As you already know, every application deployed to Kubernetes runs inside a pod. A pod is the tiniest component of Kubernetes. Each pod gets its unique IP address assigned to it. However, a key point to note is that a pod is ephemeral, meaning it can get deleted at any moment. When the pod is recreated, the IP address on the pod also changes. Moreover, when you deploy an application, you use a deployment object that creates multiple pods of the same application. You can refer to this blog if you wish to learn about the different workloads in Kuberneetes and their function.

If you wanted to make a request to the specific pod, you would send a request to its designated IP address. However, once the pod gets recreated, you need to find out what’s the new IP address of the pod. Similarly, if there are multiple instances of the pod that are created with a deployment object, you would require each IP address and manually load balance them.

To address these concerns, Kubernetes has a service object, which helps streamline pod-to-pod networking within the cluster. In this blog, let us take a look at what exactly are services, how do they work, their different types, and understand their use cases.

What is a Kubernetes Service?

A Kubernetes service is an API object that helps expose the pods over the network. It creates a network endpoint for the different pods which is then used to communicate to a group of pods. As we discussed earlier, pods are ephemeral and their IP addresses keep changing when pods are recreated. A service remains static in nature i.e, its IP addresses do not change. When we want to expose a pod to the network, we assign a service with a static IP address, which then routes the network request to the pod.

How does a Kubernetes Service Work?

Services make use of the labels that are assigned to the pod or deployment to select the correct pod. A service object can even be configured to target a deployment, so all the pods created by a deployment will be exposed by the service object. A single service can also be used to target a group of different pods. You just need to ensure that the correct labels are being selected.

Let’s say that you have three different pods, with different labels. We want to create a single service that will expose all the different pods. You can create this service, by adding a common label to the pods. Let’s say that the common label is app=demo. The service will select and expose all the pods that have the label app=demo.

Kubernetes Service Request Flow
[Fig.1] Kubernetes Service Request Flow

Components of Kubernetes Services

When defining a Kubernetes service, there are a few different components that you need to configure. These configurations are defined within the YAML manifest of the service. We already discussed the importance of labels and selectors, which is one of the components. A service contains the following components:

  • Label Selectors: Used for selecting a single pod or a group of pods to route traffic to.
  • ClusterIP: The ClusterIP is the IP address assigned to the service. This is the internal IP address that can be accessed within the cluster.
  • Port: The port where their service is listening for external traffic
  • Target Port: The port where the pod is listening. The traffic gets routed to the target port.
  • Service Type: Defining the type of service.
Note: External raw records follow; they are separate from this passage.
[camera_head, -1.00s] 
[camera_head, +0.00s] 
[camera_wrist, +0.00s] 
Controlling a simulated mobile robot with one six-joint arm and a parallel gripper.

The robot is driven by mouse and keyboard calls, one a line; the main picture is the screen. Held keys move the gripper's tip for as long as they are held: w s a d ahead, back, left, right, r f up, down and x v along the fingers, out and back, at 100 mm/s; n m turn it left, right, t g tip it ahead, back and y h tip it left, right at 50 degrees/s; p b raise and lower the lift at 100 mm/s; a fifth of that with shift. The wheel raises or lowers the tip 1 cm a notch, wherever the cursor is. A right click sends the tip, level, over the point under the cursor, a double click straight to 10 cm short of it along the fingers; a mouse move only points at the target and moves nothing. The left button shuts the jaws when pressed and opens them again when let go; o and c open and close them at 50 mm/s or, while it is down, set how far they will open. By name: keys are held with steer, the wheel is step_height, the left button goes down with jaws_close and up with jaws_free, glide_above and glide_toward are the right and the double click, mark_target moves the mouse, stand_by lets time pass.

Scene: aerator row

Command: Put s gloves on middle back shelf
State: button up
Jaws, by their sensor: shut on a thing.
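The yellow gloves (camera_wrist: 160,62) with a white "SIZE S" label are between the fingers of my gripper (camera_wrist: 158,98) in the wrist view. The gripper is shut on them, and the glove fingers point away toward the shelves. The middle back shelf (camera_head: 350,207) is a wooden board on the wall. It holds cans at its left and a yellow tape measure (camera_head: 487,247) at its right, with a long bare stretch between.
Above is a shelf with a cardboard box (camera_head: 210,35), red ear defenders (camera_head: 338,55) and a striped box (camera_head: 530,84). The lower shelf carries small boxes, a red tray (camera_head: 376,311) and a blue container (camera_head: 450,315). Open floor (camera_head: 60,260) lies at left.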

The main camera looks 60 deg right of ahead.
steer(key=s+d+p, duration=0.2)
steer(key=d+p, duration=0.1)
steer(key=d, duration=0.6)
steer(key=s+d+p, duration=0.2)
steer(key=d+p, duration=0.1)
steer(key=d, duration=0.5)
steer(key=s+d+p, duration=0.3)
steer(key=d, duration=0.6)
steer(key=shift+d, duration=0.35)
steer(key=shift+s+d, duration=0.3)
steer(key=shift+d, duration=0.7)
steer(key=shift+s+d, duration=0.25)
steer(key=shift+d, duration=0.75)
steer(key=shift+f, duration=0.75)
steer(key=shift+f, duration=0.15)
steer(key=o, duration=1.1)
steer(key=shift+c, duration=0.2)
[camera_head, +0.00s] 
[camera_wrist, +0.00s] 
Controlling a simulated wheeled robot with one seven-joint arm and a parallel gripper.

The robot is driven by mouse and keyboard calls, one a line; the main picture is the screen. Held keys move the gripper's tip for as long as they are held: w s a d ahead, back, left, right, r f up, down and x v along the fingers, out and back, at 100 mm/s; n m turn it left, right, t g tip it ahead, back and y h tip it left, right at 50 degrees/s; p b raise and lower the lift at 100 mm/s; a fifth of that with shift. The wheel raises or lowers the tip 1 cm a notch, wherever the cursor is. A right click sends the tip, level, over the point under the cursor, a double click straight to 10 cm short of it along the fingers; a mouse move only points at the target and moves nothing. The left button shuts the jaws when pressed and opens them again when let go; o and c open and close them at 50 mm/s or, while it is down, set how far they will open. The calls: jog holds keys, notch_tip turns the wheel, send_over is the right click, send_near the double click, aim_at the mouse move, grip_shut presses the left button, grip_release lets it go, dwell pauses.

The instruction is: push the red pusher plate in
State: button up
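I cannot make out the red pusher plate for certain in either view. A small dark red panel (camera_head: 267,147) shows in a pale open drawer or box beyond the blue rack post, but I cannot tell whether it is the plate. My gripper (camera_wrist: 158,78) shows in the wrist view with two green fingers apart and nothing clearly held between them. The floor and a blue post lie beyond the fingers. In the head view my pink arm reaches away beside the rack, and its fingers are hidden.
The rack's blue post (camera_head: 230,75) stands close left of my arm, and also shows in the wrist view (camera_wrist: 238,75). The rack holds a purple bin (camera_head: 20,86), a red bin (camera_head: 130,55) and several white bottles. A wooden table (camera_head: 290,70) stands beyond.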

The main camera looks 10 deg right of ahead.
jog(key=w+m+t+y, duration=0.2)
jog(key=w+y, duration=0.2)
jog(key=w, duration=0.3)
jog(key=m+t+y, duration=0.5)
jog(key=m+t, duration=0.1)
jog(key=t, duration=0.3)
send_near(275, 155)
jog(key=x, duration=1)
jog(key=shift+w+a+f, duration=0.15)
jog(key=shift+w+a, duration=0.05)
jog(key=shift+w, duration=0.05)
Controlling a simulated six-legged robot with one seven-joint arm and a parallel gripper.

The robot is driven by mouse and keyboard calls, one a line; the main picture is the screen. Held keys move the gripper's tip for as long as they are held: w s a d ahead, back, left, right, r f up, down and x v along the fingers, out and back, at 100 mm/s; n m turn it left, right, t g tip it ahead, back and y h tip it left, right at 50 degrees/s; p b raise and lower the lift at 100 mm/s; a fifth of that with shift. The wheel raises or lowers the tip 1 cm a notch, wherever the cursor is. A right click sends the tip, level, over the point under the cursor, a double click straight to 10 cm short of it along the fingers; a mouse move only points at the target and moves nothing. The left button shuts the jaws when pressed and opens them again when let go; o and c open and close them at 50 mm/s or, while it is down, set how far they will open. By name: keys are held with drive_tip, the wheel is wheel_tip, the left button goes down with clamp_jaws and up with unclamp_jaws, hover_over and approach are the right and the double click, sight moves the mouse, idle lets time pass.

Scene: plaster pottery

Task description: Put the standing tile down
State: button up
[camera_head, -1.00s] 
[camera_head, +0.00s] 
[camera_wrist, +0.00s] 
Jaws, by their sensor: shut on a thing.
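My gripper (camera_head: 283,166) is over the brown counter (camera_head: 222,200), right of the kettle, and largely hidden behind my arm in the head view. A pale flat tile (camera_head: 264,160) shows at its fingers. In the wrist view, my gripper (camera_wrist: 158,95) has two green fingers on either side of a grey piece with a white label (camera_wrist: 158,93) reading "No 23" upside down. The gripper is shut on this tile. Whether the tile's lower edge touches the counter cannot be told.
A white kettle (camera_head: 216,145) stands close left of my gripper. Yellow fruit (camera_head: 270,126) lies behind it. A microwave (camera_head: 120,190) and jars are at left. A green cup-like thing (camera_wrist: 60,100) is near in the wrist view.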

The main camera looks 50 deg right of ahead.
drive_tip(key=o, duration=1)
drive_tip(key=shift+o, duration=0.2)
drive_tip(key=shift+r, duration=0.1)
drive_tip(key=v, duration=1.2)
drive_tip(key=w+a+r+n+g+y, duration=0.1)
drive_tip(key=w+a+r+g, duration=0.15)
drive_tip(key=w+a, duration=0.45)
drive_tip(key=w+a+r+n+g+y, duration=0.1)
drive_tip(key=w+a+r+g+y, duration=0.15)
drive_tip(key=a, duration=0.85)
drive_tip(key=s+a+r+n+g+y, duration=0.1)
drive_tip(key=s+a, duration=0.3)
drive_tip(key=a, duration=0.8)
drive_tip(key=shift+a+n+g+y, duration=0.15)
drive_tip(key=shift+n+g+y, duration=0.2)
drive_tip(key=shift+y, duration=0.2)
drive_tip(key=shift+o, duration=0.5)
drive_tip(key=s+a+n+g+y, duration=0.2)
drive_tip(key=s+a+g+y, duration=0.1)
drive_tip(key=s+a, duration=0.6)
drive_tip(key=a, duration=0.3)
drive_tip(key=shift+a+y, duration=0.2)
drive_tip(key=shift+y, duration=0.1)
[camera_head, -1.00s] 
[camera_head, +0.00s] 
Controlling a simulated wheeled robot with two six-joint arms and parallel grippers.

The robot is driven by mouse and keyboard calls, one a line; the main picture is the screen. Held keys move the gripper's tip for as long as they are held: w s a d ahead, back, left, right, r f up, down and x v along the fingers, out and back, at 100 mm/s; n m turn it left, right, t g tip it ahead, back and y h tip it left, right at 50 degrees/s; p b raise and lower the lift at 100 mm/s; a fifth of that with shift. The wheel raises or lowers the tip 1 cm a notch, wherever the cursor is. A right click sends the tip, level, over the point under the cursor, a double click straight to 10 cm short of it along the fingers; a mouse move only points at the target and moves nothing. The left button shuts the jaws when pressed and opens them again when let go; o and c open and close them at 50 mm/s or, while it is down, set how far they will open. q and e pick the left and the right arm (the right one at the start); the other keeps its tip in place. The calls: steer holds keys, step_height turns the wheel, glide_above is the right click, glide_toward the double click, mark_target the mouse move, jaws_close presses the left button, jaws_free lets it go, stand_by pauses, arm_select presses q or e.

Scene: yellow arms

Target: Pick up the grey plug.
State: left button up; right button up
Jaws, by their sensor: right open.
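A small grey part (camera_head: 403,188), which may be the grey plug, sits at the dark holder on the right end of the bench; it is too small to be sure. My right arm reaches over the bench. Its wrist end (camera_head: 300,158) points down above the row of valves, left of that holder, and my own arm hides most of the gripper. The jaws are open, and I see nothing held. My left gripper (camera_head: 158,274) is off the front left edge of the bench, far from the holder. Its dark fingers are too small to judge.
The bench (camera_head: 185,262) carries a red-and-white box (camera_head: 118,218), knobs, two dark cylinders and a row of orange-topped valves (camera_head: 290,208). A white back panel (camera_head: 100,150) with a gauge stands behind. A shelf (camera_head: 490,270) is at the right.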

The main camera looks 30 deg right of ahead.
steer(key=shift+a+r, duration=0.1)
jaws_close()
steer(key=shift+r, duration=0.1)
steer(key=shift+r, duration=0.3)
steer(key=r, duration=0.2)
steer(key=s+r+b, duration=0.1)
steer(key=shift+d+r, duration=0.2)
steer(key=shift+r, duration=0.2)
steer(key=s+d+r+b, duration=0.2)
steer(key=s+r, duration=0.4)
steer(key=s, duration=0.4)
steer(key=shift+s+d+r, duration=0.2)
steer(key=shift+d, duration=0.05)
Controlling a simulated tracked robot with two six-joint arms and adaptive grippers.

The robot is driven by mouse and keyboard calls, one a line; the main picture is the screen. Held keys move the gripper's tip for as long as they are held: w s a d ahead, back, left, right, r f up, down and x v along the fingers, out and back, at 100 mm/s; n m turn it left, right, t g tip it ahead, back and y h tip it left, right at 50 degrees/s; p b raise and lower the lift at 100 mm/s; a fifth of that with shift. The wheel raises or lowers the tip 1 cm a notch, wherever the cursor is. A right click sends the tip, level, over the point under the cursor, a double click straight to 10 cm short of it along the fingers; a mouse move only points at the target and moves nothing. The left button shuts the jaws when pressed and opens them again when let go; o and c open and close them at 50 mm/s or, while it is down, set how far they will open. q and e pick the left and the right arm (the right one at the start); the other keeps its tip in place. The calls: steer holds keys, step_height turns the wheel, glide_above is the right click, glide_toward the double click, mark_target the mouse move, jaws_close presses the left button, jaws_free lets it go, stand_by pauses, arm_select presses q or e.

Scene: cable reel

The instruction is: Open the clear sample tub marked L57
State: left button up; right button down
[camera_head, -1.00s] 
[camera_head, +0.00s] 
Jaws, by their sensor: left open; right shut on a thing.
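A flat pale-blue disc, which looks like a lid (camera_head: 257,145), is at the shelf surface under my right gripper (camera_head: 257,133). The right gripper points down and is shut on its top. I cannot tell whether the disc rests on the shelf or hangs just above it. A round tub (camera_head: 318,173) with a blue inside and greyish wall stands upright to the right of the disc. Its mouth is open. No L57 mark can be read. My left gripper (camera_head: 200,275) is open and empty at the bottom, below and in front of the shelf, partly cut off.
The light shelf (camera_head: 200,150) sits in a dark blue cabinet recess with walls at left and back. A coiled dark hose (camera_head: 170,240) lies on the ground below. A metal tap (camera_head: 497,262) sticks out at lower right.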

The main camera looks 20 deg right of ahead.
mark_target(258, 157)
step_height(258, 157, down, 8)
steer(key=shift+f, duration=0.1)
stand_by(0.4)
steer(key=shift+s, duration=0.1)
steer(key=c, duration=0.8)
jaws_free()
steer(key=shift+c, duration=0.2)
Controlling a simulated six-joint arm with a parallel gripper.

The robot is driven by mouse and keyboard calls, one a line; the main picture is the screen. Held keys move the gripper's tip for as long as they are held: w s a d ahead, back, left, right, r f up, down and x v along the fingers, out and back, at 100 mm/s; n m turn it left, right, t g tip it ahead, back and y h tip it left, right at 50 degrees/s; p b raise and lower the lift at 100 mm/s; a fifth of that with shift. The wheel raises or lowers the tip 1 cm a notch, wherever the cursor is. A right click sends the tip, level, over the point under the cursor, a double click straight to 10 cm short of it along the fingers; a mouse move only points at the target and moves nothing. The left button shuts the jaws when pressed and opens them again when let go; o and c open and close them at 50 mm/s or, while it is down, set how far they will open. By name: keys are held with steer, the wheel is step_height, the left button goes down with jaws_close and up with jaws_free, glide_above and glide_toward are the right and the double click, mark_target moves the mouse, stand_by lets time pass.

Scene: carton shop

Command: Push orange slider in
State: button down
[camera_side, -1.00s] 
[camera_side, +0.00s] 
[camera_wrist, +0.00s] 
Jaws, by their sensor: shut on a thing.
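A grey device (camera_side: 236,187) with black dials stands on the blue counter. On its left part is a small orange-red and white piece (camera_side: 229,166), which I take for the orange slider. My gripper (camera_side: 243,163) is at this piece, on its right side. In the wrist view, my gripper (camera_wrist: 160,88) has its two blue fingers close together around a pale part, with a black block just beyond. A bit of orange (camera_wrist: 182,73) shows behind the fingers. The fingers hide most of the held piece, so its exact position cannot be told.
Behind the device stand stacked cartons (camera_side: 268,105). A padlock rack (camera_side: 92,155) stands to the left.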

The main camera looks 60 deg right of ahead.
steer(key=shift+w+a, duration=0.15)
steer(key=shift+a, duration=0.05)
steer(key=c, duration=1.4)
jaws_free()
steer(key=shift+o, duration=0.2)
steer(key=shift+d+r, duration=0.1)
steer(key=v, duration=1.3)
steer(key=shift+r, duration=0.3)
We will explore the types of services in the next section.
  • Protocol: Define the protocol that will be used by the service to handle traffic. This can be TCP, UDP, or SCTP.

We will take a closer look at how to define and use the different components of the service in the upcoming sections.

Types of Kubernetes Services

Kubernetes has a few different types of services which all behave differently. Let’s take a look at these different service types, and understand how to create them. We will also understand the use cases for the different types of Kubernetes Services.

ClusterIP

The ClusterIP is the default service type used in Kubernetes. When a pod is exposed to a ClusterIP type of service, the pod can only communicate with other pods inside the cluster. Network requests from outside the cluster will not be able to reach the pod directly. 

The service gets exposed as a static IP address which is unique in the cluster. When other pods want to talk to the exposed pod, they will send the request to the static IP address of the service. Once the request hits the service’s endpoint, it will get forwarded to the pods selected by the service.

Let’s say that we have a pod called cluster-ip-pod and it has the labels app=cluster-ip-demo. We want to expose this pod within the cluster i.e, only other pods should be able to access this pod. External traffic should not be able to reach the pod. We can create this type of network by exposing this pod using a ClusterIP service.

We can use the following YAML to create the required service. Let’s create the service and also test if the pod is accessible or not. We will call this service as cluster-ip-svc and give it the proper selector i.e. app=cluster-ip-demo. We’ll also ensure that this service is exposed on port 80.

apiVersion: v1
kind: Service
metadata:
 name: cluster-ip-svc
spec:
 selector:
   app: cluster-ip-demo
 ports:
   - protocol: TCP
     port: 80
 type: ClusterIP

Let’s understand what is being defined in the above YAML file.

  • Name: The name of the service
  • Selector: The selector for the label that we want to target. In this case, we are selecting every pod that has the label app=cluster-ip-demo
  • Ports: The port and protocols where the service should expose the pod.
  • Type: The type of service. In this case, it’s a ClusterIP service.

We can save the above manifest in a file called service.yaml, and create it using the following command

kubectl apply -f service.yaml
Create ClusterIP Service
[Fig.2] Create ClusterIP Service

The IP service has now been created and is exposing the application on port 80. But how do we ensure that the pod is actually exposed? Earlier we discussed that the ClusterIP service only enabled pod-to-pod communication. In order to validate that this pod can actually receive requests, we will have to create a new temporary pod and run a curl command through the pod.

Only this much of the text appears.